Records of robot episodes
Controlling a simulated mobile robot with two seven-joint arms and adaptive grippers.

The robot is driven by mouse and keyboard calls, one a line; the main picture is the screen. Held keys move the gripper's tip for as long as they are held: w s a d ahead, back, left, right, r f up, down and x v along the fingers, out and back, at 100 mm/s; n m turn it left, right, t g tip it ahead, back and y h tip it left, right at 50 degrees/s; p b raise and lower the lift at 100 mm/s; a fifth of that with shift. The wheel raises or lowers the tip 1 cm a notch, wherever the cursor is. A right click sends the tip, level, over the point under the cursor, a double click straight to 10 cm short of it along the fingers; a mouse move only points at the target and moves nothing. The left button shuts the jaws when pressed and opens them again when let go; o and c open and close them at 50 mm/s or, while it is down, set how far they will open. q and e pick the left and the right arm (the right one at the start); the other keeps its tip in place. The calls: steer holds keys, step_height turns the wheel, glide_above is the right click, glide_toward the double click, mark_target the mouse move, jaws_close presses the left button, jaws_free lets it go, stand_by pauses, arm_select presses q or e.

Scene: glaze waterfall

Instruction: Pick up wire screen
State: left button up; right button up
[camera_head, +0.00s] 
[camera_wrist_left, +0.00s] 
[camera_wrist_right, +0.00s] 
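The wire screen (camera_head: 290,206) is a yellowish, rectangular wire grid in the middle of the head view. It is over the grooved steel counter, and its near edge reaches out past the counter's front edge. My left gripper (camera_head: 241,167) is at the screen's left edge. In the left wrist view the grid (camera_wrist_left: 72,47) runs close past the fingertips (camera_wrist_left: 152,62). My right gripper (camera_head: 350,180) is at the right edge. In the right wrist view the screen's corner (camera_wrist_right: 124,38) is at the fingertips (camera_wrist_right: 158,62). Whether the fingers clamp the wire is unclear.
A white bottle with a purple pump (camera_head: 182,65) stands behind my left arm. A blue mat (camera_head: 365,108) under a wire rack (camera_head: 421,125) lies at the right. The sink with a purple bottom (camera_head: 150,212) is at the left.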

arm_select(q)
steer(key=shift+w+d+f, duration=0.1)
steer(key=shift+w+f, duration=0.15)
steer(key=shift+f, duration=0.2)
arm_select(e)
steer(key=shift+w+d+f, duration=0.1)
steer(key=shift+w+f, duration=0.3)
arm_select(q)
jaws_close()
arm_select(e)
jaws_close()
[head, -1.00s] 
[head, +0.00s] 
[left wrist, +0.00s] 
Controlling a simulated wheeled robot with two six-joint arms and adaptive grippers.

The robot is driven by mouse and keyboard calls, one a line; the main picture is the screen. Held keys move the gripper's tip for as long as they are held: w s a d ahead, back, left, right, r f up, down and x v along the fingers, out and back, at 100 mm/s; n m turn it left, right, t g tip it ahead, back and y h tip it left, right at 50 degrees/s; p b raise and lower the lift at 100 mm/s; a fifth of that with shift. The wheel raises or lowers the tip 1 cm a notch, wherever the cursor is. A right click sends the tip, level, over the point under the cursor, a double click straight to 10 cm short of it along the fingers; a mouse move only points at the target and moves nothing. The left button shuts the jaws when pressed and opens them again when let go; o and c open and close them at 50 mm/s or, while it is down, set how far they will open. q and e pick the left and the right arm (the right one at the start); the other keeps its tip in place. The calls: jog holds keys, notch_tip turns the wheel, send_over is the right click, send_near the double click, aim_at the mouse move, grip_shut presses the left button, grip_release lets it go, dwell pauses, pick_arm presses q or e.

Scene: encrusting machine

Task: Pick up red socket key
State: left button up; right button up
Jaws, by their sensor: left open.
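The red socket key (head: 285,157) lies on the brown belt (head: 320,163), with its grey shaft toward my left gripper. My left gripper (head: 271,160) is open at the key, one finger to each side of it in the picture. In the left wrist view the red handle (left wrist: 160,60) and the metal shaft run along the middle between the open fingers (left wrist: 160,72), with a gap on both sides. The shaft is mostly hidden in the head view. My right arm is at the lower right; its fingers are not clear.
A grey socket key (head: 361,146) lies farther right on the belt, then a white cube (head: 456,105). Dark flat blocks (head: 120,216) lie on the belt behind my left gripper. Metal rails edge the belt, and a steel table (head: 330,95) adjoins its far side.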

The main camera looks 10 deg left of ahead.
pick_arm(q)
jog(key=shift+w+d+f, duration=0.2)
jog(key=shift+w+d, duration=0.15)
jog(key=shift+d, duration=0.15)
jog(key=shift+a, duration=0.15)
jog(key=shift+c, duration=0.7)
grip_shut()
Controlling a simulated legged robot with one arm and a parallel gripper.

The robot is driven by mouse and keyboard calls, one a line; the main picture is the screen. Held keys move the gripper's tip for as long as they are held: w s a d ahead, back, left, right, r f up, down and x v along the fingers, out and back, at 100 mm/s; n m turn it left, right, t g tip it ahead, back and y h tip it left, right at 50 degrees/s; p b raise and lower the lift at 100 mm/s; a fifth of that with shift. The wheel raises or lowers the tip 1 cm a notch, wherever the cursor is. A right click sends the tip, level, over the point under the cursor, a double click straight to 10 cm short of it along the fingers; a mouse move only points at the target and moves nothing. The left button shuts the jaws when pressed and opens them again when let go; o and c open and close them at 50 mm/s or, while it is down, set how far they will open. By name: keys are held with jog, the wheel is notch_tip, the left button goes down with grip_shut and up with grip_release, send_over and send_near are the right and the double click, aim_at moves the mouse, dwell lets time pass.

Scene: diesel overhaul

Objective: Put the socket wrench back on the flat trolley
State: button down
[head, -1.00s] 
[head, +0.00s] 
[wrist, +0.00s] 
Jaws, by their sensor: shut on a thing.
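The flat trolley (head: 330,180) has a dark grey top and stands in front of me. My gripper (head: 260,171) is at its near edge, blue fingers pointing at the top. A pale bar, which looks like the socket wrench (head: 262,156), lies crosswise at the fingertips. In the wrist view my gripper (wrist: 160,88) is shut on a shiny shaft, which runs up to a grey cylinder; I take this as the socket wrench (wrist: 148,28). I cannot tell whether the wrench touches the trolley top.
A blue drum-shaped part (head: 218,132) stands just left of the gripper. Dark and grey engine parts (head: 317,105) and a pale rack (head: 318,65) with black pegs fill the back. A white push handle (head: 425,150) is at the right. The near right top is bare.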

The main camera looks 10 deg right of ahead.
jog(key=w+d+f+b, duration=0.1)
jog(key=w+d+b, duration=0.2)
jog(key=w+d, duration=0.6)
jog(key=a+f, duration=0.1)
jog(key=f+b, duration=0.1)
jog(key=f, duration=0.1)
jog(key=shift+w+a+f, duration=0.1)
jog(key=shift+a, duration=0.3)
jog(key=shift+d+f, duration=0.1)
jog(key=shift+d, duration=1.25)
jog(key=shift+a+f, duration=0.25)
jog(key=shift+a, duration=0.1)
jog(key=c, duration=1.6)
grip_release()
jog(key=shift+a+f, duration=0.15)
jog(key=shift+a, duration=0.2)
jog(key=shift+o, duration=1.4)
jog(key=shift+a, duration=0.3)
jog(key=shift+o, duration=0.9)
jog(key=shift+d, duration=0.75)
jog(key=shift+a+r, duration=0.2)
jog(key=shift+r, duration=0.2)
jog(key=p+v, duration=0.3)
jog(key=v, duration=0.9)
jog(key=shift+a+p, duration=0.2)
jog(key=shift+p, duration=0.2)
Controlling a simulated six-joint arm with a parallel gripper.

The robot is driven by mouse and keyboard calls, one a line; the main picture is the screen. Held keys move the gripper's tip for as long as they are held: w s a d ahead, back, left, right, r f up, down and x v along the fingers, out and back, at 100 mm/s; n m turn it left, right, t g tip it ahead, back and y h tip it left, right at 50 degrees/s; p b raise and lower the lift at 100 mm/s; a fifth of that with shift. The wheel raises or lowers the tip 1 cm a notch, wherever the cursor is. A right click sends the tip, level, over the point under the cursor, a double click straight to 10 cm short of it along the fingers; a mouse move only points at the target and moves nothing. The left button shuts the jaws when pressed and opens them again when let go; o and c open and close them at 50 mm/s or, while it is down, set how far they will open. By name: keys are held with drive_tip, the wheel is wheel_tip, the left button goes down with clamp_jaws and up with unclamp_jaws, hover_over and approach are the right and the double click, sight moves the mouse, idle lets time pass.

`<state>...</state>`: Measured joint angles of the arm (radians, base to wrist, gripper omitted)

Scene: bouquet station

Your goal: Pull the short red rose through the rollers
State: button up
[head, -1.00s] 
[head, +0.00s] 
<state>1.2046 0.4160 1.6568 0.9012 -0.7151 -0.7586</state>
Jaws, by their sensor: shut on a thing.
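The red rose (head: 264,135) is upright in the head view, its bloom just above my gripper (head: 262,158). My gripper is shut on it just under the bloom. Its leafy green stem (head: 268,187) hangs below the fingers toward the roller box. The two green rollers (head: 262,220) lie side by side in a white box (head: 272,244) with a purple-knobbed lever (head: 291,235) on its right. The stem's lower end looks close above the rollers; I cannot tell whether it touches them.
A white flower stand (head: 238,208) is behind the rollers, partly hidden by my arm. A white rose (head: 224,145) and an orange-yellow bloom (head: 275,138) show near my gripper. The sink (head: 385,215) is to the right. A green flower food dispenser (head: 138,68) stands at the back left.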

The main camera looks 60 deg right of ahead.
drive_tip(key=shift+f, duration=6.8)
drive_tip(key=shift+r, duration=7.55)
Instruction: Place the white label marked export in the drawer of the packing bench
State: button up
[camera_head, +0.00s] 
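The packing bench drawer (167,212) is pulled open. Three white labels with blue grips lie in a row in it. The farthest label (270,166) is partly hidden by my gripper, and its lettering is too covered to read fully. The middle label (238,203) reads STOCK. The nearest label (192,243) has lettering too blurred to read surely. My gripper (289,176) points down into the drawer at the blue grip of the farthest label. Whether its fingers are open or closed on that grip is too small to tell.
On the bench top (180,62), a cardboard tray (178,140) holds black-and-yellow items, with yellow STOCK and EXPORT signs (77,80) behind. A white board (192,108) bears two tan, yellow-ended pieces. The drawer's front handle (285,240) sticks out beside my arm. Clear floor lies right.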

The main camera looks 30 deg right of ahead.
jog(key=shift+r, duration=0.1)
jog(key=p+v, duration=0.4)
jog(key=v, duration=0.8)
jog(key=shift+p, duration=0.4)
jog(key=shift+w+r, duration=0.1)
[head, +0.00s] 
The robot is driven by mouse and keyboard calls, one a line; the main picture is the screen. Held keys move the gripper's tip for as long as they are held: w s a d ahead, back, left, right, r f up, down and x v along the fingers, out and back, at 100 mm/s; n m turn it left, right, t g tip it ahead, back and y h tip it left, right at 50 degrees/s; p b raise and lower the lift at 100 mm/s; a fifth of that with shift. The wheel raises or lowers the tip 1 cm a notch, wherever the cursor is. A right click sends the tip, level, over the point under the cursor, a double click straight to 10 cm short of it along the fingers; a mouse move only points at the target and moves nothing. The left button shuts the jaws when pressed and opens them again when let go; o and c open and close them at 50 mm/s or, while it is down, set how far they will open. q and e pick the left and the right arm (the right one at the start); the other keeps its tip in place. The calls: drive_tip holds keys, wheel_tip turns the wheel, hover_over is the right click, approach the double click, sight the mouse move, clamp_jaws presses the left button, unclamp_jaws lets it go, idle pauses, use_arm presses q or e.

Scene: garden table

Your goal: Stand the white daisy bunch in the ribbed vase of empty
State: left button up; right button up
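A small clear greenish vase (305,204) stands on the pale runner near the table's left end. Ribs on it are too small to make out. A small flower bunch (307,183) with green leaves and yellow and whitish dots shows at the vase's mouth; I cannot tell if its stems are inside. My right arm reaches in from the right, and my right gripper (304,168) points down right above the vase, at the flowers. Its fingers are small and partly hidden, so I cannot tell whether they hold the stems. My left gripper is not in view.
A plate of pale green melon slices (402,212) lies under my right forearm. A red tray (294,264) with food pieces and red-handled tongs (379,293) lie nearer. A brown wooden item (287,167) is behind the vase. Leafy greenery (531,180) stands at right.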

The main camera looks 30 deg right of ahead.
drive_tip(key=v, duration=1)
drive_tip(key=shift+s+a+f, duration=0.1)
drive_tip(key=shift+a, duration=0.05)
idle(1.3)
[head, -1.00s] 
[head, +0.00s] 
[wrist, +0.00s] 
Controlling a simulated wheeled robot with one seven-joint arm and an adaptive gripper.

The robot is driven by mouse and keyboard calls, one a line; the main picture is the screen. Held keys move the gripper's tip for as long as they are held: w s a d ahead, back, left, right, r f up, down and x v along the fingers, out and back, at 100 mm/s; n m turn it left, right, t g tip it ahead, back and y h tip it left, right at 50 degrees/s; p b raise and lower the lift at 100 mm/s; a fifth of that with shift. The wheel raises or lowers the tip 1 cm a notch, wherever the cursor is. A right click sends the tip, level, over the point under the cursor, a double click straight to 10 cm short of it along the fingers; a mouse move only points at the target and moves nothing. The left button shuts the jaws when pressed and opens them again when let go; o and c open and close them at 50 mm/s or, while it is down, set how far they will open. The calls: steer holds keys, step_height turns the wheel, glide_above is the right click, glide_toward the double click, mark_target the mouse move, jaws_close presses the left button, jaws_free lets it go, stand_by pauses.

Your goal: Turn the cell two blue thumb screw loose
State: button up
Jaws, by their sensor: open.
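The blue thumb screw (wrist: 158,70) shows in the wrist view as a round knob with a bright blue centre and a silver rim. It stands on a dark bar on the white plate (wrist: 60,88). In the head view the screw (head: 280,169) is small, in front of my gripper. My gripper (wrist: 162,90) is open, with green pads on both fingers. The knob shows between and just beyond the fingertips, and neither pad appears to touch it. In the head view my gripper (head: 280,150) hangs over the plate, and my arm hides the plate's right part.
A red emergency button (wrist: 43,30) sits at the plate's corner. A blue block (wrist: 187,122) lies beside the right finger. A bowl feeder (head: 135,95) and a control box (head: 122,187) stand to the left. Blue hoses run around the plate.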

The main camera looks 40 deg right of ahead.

● **Aim of the task**
Only lines holding the string "parallel" are wanted; gather each one from the entries above.

● **Expected answer**
Controlling a simulated legged robot with one arm and a parallel gripper.
Controlling a simulated six-joint arm with a parallel gripper.

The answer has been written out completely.